The New America series brought to you by Adweek, Draftfcb and the U.S. Census Bureau closed out February with a Black History Month perspective from Draftfcb President and CEO Laurence Boschetto titled, “Dignified Intolerance: Creating a diverse and inclusive world is not something that should be debated but embraced.” Following a lengthy gushing over Black women in American history, Boschetto dropped the gauntlet:
I recently proclaimed at Draftfcb that by 2014 we will be an organization that no longer uses the term “diversity and inclusion.” We are working tirelessly, from the C-suite to the intern ranks, to foster an atmosphere of inclusion, where everyone is empowered to reach great heights.

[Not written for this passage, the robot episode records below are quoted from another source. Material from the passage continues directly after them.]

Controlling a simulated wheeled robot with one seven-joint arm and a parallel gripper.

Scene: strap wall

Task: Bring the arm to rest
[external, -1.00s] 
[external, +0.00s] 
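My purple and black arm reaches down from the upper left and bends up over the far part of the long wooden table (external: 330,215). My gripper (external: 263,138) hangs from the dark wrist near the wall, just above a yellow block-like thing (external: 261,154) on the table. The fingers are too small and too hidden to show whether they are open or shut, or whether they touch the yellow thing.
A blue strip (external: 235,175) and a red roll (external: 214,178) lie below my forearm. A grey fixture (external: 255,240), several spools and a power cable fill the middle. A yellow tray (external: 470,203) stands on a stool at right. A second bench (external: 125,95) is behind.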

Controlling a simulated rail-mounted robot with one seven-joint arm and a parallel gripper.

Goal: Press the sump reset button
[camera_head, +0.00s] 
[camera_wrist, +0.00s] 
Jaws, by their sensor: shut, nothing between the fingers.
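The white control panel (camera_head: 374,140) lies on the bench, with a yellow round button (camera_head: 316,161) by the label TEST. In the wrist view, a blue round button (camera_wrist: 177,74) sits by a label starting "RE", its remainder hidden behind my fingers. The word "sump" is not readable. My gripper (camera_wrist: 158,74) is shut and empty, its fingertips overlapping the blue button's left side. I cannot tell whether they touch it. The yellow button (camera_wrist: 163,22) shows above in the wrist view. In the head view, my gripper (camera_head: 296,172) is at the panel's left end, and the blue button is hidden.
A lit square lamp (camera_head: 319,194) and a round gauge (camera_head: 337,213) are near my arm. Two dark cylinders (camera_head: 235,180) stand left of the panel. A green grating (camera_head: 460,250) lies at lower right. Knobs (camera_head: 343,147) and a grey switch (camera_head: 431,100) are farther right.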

As an industry, we all need to embrace diversity and make sure inclusion becomes our rallying cry. A new generation is already recognizing that the “new mass” rejects outdated stereotypes regarding color, gender and sexual orientation. They are cross-cultural and cross-behavioral. Our industry needs to follow suit. It’s not just the right thing to do; it will also boost our bottom line. Companies that don’t mirror the dramatic shifts in our population simply will not survive.
To my fellow CEOs and C-suite executives, change starts with us. We must work together to start a joint uprising that will not tolerate discrimination and exclusion. We must lead by example and mentor our future leaders, instilling in them the knowledge that they should pursue paths they might have thought closed to them. We must tirelessly practice what we preach and prove to the marketplace that we are current, relevant and represent the diverse constituents in the New America we are trying to influence.
That is my stake in the ground. Please add your stakes to mine. Let’s get this movement rolling. It would be an achievement that might just prove to matter most.
In some ways, it’s easy for Boschetto to make such a bold statement, as his agency—or at least his role as Draftfcb President and CEO—will probably be gone by 2014.
But seriously, is it sane for the man to claim his agency will achieve within two years what the industry has failed to accomplish in over 70 years—especially when his own company has demonstrated an absolute inability to simply stop producing offensive and culturally clueless advertising? Boschetto also hollered Draftfcb was “The Agency of the Future” a few years ago, and the world is still waiting for that label to be realized.
Give Boschetto credit for making perhaps the most revolutionary declaration on diversity by a White man in the industry. Too bad that few people will have read his words, as the perspective only appeared in a self-promotional section of a third-rate trade publication. The majority of Madison Avenue leaders can just admit they never got a copy of the memo-manifesto.